* _The exercise_
Line by line, reproduce exactly the beginning of the listing below, ending with the line that contains "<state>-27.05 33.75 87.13" and adding nothing.

* _Data provided_
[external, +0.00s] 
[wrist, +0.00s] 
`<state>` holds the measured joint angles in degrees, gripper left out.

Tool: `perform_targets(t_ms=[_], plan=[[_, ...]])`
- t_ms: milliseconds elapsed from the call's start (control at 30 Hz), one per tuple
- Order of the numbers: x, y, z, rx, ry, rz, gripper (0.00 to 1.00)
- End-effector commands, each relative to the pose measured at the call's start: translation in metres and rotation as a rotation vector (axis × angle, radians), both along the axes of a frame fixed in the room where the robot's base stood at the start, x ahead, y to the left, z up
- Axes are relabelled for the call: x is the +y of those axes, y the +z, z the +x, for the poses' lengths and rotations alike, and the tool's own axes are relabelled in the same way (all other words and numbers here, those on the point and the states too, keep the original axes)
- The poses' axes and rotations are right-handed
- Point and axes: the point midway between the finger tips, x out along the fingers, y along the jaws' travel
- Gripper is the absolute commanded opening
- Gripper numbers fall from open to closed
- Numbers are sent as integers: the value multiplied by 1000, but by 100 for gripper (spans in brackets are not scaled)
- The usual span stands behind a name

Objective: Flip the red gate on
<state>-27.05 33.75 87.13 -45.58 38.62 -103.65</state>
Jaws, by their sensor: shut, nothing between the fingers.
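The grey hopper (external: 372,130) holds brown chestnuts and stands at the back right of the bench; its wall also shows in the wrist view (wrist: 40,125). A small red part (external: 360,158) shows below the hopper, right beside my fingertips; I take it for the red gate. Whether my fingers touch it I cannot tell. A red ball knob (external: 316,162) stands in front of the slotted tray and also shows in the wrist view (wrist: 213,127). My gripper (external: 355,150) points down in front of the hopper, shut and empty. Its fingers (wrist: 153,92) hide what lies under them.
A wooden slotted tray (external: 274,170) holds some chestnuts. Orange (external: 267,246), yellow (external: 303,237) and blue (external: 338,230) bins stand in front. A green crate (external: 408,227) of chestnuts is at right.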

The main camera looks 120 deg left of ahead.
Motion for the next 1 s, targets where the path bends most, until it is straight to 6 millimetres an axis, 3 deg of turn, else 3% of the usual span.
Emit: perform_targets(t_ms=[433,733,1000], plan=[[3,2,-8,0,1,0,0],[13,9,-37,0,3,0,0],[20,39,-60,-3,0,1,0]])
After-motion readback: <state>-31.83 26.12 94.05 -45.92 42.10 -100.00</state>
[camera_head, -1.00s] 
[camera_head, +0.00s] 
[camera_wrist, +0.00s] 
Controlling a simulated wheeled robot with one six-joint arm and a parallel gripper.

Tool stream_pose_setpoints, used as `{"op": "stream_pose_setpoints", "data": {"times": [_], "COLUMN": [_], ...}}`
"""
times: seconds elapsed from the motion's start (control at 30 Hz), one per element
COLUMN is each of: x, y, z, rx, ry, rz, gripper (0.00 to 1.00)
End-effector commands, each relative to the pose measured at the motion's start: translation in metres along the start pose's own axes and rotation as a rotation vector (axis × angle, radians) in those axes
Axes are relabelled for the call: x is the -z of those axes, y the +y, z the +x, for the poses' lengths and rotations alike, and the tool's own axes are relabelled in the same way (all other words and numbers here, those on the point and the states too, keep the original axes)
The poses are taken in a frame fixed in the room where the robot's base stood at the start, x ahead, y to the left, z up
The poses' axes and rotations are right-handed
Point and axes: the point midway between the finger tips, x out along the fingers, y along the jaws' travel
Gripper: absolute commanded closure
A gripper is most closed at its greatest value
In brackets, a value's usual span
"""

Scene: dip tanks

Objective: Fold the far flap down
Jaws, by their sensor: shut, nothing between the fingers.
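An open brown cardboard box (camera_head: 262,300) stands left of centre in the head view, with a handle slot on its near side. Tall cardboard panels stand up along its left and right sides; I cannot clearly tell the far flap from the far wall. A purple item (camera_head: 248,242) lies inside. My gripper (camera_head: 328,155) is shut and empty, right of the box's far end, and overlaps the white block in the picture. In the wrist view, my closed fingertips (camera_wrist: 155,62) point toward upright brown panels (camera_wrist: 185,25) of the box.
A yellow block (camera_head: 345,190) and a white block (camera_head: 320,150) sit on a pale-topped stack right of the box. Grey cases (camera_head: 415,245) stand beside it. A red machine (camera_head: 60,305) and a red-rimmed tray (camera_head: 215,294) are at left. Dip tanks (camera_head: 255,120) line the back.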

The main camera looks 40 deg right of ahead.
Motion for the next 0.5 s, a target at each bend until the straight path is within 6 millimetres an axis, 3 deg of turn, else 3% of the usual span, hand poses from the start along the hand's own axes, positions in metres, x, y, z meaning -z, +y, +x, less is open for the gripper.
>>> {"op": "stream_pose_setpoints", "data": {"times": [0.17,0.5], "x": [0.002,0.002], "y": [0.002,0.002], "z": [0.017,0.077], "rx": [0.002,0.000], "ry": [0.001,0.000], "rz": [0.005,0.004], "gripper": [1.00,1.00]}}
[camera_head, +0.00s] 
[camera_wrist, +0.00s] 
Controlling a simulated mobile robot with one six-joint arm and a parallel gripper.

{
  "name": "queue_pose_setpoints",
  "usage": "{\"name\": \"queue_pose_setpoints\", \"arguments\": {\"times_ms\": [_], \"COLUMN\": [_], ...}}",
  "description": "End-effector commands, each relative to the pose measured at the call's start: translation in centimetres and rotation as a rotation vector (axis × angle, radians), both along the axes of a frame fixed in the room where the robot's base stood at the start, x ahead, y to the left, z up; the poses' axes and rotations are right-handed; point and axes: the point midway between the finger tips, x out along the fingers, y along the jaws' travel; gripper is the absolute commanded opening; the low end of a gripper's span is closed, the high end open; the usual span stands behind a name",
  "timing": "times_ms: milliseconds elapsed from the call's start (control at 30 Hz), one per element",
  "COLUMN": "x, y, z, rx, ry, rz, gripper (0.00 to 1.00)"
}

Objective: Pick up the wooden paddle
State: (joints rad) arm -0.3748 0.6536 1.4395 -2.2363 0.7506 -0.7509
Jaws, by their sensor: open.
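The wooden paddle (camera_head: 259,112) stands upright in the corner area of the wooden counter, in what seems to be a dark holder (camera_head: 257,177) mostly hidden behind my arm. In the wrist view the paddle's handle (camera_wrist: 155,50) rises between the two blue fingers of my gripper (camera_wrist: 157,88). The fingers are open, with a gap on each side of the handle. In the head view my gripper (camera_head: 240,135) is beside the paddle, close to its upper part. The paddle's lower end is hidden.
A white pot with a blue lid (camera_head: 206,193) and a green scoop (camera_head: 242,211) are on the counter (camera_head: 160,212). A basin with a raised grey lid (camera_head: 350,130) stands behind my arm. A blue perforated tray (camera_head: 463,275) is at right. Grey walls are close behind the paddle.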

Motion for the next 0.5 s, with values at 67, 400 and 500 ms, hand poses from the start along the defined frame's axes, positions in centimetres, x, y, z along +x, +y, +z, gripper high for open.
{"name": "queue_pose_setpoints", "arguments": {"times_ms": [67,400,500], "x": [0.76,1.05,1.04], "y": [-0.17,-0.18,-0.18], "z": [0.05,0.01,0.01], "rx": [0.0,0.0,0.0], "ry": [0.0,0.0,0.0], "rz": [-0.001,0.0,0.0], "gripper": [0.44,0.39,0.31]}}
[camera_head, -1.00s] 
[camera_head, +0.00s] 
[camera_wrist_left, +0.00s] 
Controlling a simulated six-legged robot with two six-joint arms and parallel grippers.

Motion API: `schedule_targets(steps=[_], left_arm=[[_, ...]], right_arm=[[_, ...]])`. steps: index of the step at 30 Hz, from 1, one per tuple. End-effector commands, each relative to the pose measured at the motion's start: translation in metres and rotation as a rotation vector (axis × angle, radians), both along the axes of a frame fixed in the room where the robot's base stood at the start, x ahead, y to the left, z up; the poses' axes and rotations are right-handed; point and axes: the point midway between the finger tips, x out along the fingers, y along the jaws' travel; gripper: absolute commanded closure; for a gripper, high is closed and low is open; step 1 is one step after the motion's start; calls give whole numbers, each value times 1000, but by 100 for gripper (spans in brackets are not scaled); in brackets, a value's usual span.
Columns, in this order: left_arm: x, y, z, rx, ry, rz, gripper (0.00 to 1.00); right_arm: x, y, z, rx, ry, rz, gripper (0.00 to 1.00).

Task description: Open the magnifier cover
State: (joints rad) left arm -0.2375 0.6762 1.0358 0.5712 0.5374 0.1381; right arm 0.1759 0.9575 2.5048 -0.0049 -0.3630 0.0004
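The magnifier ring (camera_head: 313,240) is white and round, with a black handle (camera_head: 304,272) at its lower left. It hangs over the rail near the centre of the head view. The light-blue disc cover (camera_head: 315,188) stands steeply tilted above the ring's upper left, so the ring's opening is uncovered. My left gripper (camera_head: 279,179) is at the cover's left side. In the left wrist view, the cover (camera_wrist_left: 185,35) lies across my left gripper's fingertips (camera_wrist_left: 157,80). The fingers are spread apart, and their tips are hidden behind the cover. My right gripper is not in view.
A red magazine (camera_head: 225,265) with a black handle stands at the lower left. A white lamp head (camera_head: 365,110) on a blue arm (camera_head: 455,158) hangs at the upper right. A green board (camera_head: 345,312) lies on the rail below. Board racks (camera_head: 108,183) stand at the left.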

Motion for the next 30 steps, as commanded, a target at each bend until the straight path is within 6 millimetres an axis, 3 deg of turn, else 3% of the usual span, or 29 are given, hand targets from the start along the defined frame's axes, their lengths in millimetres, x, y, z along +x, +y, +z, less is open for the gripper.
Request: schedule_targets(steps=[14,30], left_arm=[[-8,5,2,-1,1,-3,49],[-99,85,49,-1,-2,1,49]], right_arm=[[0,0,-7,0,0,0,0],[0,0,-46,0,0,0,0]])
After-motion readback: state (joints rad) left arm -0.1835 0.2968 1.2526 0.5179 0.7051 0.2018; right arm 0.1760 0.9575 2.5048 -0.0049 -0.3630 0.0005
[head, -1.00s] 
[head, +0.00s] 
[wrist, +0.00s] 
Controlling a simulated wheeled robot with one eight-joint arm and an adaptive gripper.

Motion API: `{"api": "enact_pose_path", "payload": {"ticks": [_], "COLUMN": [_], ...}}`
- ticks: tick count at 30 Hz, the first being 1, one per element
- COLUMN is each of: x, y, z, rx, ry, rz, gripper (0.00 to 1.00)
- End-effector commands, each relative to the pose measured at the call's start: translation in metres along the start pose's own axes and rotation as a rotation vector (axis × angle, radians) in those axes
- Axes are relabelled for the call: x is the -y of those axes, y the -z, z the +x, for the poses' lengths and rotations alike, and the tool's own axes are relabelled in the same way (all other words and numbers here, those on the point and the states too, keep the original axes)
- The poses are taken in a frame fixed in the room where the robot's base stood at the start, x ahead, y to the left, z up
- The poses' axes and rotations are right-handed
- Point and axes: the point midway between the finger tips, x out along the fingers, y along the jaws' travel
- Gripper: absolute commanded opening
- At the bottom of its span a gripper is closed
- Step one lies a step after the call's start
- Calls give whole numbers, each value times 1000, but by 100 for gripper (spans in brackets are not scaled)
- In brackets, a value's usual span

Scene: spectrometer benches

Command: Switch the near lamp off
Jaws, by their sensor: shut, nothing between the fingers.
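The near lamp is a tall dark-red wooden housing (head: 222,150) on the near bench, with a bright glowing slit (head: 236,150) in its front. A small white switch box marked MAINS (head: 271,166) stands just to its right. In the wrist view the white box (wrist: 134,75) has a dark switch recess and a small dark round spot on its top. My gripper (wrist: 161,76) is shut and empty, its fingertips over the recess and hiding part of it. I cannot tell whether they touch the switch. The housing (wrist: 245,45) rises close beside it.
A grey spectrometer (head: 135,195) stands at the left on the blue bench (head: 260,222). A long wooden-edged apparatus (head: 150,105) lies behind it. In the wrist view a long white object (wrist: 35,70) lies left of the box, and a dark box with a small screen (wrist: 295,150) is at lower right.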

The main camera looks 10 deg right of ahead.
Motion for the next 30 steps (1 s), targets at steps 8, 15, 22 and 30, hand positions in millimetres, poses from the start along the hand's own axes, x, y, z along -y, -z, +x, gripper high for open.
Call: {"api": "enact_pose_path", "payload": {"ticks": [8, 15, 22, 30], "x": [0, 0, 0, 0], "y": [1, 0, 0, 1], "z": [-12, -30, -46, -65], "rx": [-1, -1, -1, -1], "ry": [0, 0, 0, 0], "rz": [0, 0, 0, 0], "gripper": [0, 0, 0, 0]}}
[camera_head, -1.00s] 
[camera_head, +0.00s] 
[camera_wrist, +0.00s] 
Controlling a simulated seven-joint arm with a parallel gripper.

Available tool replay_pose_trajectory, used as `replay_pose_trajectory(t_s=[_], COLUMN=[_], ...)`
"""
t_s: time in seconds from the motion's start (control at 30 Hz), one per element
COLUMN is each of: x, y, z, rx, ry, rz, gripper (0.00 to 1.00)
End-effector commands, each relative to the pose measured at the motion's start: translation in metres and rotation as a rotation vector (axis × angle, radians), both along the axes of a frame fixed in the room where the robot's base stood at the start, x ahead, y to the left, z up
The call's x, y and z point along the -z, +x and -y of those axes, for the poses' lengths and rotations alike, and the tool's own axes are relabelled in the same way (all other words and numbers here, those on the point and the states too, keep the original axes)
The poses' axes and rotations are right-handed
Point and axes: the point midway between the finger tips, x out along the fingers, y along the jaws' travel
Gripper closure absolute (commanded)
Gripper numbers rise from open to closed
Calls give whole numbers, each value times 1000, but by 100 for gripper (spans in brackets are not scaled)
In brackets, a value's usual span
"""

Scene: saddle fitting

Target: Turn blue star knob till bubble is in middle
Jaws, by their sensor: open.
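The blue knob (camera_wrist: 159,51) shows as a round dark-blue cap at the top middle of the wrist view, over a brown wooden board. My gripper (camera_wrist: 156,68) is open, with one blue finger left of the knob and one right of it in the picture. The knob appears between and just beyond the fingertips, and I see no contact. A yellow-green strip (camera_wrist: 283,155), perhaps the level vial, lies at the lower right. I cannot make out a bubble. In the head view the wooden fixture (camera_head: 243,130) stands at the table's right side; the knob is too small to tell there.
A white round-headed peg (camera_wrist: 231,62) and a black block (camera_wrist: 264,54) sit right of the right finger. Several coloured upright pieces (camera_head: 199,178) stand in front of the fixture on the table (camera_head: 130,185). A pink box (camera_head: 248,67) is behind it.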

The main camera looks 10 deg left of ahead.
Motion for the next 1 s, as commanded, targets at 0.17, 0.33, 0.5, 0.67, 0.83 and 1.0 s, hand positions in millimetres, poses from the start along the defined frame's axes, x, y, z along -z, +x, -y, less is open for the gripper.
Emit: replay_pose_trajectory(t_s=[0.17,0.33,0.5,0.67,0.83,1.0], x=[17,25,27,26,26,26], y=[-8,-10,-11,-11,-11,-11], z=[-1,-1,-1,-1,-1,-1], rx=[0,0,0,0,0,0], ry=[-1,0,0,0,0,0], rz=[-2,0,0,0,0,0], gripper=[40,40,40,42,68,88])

* _Exercise output_
[external, +0.00s] 
[wrist, +0.00s] 
`<state>` holds the measured joint angles in degrees, gripper left out.

Tool: `perform_targets(t_ms=[_], plan=[[_, ...]])`
- t_ms: milliseconds elapsed from the call's start (control at 30 Hz), one per tuple
- Order of the numbers: x, y, z, rx, ry, rz, gripper (0.00 to 1.00)
- End-effector commands, each relative to the pose measured at the call's start: translation in metres and rotation as a rotation vector (axis × angle, radians), both along the axes of a frame fixed in the room where the robot's base stood at the start, x ahead, y to the left, z up
- Axes are relabelled for the call: x is the +y of those axes, y the +z, z the +x, for the poses' lengths and rotations alike, and the tool's own axes are relabelled in the same way (all other words and numbers here, those on the point and the states too, keep the original axes)
- The poses' axes and rotations are right-handed
- Point and axes: the point midway between the finger tips, x out along the fingers, y along the jaws' travel
- Gripper is the absolute commanded opening
- Gripper numbers fall from open to closed
- Numbers are sent as integers: the value multiplied by 1000, but by 100 for gripper (spans in brackets are not scaled)
- The usual span stands behind a name

Objective: Flip the red gate on
<state>-27.05 33.75 87.13 -45.58 38.62 -103.65</state>

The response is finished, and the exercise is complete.